[GIVEN TASK] What are the lines from the one with "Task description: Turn" through the one with "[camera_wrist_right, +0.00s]", inclusive? Output them exactly, and leave out the pictures.

%%

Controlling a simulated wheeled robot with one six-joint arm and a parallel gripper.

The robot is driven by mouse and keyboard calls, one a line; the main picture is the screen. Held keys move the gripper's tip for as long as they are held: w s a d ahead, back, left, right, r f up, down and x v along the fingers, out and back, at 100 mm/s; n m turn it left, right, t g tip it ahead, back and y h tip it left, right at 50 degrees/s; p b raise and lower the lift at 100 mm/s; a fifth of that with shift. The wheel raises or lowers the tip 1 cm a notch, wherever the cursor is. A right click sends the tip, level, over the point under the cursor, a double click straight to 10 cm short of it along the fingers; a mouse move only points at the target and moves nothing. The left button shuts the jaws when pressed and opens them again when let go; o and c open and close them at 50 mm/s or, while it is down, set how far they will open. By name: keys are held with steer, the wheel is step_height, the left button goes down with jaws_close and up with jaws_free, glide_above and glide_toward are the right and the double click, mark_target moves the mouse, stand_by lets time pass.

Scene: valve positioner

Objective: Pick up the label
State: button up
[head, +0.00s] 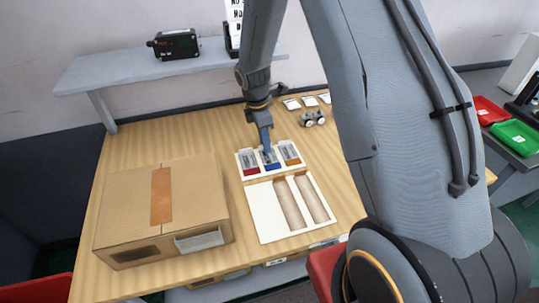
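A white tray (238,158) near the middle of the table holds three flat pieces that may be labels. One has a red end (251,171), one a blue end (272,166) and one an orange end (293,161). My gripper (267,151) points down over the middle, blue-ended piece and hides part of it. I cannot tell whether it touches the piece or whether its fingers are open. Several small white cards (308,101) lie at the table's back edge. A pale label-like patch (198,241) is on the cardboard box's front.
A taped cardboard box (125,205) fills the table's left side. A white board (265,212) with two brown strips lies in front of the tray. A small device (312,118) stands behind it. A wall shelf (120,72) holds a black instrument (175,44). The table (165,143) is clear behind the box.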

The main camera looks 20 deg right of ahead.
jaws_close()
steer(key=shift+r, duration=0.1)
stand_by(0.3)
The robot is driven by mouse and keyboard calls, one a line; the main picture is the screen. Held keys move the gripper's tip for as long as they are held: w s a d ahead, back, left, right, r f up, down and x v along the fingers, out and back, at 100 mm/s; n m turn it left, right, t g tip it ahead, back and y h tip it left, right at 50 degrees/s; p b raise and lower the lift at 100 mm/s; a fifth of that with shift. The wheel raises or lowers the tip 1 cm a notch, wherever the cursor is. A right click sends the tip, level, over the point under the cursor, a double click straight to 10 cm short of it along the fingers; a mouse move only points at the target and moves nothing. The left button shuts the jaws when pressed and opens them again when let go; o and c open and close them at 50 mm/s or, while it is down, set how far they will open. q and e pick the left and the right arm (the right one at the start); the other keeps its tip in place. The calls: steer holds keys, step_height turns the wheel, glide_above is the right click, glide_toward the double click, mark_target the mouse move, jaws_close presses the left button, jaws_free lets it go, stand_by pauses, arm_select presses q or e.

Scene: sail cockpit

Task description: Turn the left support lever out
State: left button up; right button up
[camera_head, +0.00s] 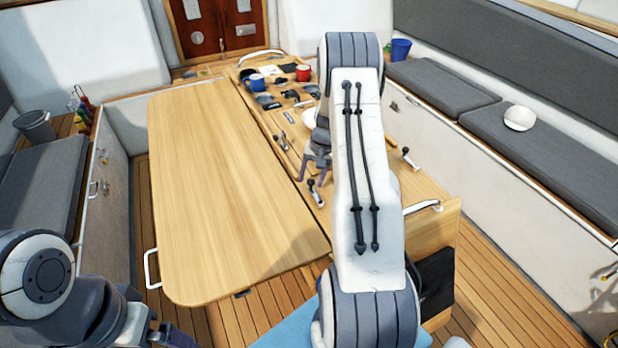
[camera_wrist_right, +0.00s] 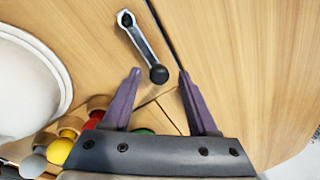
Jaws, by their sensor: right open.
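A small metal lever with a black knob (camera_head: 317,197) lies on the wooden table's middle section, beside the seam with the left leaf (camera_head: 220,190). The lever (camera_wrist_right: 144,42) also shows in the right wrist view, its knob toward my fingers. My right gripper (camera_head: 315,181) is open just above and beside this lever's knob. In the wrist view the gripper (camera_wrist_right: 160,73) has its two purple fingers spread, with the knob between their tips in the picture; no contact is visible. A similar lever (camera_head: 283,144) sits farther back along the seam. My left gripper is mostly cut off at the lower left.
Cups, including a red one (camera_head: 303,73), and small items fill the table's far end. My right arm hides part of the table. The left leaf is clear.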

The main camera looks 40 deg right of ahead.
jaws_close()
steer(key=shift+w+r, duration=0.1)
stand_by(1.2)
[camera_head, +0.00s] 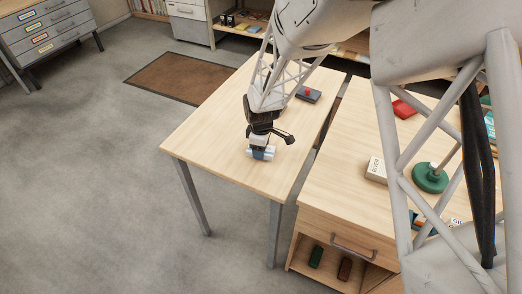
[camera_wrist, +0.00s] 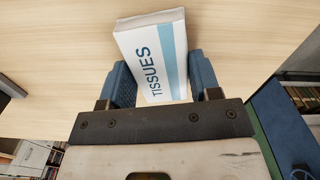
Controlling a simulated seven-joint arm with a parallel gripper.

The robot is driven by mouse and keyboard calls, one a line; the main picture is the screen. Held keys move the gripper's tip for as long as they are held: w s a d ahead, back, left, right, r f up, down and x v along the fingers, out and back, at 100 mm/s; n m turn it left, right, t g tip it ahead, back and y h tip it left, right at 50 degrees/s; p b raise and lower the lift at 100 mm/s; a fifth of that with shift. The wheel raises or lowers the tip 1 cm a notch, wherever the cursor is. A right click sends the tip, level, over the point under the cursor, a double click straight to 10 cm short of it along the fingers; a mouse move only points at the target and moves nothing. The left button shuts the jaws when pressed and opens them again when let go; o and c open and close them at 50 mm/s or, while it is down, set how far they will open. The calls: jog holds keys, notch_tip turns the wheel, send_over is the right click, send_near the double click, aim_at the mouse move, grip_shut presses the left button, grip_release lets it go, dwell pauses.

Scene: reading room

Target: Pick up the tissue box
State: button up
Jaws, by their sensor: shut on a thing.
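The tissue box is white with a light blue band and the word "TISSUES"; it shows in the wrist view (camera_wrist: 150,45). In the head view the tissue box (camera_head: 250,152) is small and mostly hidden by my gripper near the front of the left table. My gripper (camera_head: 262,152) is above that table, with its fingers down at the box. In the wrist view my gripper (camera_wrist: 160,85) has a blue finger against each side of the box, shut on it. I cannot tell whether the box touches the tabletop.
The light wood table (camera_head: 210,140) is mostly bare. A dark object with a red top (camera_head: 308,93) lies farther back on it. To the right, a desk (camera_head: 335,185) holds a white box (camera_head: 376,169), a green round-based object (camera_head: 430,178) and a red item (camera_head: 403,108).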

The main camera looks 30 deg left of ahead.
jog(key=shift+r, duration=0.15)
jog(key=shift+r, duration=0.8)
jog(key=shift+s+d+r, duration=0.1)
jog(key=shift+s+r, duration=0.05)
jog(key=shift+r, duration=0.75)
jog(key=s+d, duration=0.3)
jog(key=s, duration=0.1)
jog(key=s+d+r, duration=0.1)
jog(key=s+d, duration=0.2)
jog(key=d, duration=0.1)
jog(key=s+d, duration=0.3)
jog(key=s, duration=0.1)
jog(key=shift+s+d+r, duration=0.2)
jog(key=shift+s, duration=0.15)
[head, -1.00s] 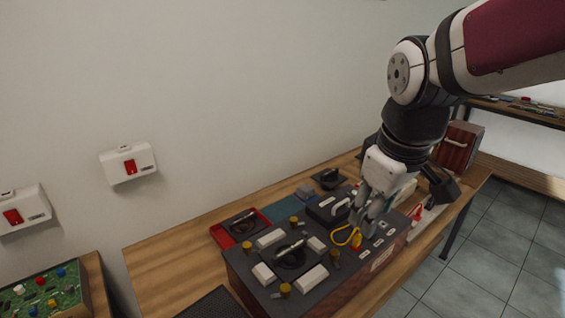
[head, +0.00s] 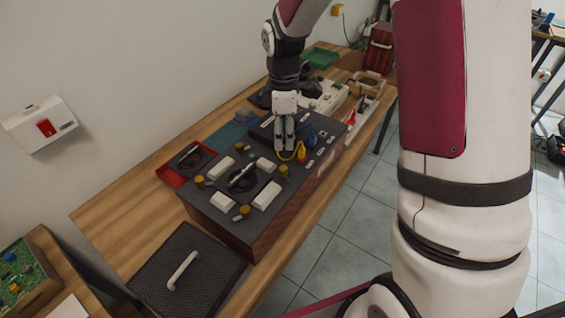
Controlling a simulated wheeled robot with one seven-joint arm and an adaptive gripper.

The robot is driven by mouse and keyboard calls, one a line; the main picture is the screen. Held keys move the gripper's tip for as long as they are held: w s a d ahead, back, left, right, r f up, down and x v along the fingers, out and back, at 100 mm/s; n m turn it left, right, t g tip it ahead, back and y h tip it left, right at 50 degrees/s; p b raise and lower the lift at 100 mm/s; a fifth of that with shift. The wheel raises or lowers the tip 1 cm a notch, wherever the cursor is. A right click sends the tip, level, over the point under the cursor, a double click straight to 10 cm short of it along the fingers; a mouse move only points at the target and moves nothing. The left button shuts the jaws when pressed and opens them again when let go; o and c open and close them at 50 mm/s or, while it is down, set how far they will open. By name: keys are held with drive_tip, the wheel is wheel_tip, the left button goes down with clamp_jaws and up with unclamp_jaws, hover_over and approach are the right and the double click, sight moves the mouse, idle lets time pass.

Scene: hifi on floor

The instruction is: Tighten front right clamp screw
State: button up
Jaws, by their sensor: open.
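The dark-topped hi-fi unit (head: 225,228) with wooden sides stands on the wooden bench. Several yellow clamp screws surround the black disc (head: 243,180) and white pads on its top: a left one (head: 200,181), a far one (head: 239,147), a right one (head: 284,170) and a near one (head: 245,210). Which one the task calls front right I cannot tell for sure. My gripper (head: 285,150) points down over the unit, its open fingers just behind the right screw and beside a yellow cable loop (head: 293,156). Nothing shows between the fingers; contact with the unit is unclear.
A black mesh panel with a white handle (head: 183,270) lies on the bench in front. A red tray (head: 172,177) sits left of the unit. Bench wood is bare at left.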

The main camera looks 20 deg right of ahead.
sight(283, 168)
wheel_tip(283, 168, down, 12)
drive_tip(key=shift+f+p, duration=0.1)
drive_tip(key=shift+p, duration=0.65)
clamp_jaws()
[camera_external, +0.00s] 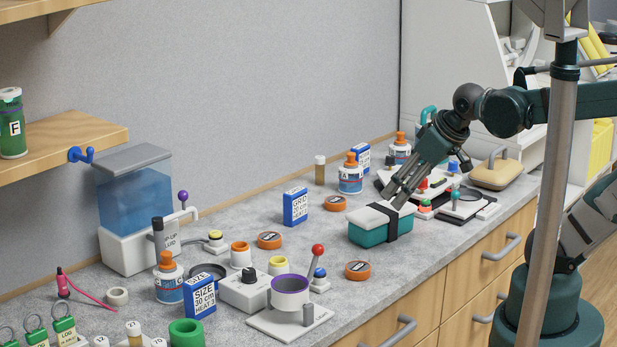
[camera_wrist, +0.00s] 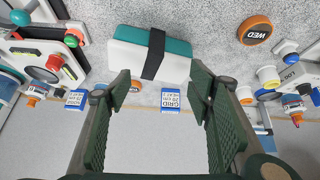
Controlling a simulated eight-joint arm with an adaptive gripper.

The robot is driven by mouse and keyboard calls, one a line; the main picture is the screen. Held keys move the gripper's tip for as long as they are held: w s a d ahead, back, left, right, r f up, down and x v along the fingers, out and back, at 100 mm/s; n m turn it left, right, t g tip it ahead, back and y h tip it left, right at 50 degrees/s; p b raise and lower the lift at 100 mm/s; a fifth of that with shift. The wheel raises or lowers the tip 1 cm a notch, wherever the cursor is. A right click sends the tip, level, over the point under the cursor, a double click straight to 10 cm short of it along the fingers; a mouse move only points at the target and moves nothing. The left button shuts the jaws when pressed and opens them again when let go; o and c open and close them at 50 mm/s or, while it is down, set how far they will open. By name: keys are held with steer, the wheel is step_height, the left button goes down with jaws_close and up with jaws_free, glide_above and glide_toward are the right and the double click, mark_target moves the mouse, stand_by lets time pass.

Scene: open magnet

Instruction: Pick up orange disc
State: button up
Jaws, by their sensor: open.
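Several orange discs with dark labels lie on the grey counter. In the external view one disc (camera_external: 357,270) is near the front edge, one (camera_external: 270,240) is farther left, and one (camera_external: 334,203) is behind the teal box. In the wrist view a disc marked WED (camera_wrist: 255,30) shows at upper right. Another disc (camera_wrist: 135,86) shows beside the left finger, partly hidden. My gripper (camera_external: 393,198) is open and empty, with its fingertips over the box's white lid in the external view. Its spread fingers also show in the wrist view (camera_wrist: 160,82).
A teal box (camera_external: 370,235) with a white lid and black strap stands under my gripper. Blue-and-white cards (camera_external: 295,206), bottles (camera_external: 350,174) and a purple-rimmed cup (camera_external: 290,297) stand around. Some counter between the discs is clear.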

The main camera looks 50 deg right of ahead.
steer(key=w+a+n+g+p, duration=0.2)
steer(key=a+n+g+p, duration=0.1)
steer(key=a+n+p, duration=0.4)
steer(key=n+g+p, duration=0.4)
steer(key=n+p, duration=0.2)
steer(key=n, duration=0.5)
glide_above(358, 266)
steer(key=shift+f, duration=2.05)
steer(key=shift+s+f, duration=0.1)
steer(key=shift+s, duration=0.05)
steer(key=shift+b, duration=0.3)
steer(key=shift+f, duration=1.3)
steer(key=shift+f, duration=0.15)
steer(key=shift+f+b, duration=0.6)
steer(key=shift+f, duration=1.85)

%%
%%

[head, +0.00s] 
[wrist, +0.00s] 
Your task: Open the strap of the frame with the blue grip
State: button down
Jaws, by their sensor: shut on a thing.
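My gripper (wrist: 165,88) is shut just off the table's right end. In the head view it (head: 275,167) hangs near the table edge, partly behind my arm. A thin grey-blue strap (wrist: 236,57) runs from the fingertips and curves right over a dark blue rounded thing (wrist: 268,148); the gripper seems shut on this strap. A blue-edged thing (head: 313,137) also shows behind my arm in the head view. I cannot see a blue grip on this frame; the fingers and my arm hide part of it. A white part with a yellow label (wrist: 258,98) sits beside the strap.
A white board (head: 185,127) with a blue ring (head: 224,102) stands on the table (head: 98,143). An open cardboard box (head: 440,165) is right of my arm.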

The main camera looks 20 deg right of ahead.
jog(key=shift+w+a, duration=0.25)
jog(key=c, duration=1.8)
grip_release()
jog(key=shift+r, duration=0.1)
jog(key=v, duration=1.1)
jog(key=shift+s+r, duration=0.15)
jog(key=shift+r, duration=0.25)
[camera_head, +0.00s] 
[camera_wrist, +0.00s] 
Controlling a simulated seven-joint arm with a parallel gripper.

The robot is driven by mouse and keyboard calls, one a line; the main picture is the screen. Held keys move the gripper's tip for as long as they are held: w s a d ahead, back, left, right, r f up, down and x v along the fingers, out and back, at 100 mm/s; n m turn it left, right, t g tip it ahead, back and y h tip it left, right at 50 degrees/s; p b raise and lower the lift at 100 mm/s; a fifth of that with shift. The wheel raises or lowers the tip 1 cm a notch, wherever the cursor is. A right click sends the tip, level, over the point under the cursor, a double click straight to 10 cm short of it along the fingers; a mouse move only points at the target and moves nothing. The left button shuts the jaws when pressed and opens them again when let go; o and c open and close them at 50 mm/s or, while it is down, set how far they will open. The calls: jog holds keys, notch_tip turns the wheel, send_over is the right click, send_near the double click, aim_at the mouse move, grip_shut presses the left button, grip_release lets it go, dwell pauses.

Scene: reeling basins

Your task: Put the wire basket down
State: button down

%%
%%

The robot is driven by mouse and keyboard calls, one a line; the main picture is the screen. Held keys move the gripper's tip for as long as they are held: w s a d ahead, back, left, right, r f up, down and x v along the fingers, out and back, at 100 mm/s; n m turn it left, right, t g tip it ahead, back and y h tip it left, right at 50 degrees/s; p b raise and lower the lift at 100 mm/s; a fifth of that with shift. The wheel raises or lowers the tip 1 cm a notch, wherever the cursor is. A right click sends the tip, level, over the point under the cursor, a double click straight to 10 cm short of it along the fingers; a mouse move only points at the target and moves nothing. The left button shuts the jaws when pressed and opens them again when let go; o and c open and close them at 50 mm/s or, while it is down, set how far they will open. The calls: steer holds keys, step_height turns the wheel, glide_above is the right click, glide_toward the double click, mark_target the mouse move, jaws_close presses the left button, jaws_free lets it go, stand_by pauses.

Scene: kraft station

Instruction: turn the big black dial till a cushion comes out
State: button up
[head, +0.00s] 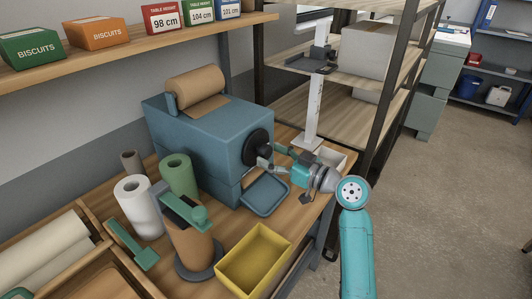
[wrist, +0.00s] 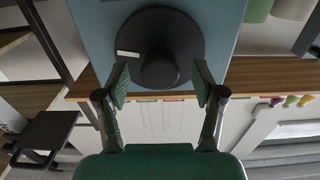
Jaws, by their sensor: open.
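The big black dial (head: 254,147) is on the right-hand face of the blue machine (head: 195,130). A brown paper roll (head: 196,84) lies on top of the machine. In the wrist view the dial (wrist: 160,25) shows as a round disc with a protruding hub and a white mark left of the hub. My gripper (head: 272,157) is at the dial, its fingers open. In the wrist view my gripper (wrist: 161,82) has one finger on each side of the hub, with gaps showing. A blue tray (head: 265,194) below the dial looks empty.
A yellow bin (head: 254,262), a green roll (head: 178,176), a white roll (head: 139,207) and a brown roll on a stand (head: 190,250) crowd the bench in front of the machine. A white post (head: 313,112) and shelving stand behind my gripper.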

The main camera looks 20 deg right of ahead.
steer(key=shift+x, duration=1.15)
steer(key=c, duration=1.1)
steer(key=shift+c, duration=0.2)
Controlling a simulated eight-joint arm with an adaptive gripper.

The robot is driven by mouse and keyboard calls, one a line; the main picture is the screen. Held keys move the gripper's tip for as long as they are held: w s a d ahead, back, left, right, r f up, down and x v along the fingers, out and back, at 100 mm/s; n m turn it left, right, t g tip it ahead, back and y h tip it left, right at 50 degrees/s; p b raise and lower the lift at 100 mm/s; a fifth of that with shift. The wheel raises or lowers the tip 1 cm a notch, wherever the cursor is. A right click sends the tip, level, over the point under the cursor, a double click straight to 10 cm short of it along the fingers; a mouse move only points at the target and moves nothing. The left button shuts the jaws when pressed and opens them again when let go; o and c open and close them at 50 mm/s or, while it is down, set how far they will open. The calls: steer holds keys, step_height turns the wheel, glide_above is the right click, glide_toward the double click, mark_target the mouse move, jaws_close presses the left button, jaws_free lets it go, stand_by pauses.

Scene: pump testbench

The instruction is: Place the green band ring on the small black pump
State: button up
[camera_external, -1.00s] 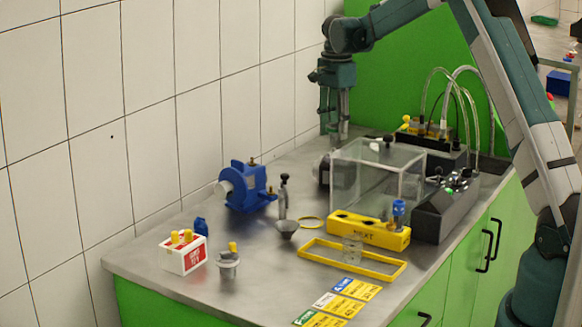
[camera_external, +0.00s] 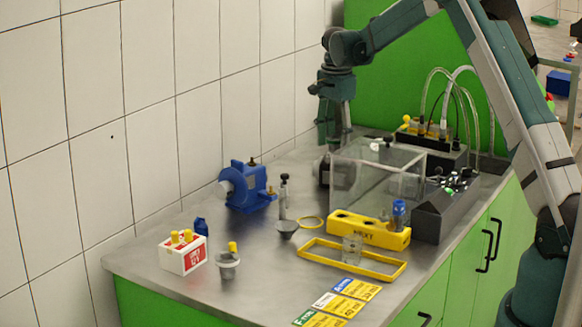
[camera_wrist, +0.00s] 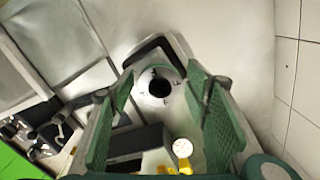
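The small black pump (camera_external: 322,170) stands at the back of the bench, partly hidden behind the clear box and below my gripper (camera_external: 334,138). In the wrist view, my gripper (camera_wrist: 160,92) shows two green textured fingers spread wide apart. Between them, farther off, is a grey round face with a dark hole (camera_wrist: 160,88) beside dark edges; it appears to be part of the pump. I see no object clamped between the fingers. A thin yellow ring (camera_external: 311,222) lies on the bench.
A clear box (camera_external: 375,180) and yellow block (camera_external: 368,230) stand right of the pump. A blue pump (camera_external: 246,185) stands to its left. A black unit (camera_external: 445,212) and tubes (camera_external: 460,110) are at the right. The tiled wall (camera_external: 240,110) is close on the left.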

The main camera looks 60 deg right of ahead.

%%

[FINAL RESULT]
Task description: Turn the left support lever out
State: left button up; right button up
[camera_head, +0.00s] 
[camera_wrist_right, +0.00s] 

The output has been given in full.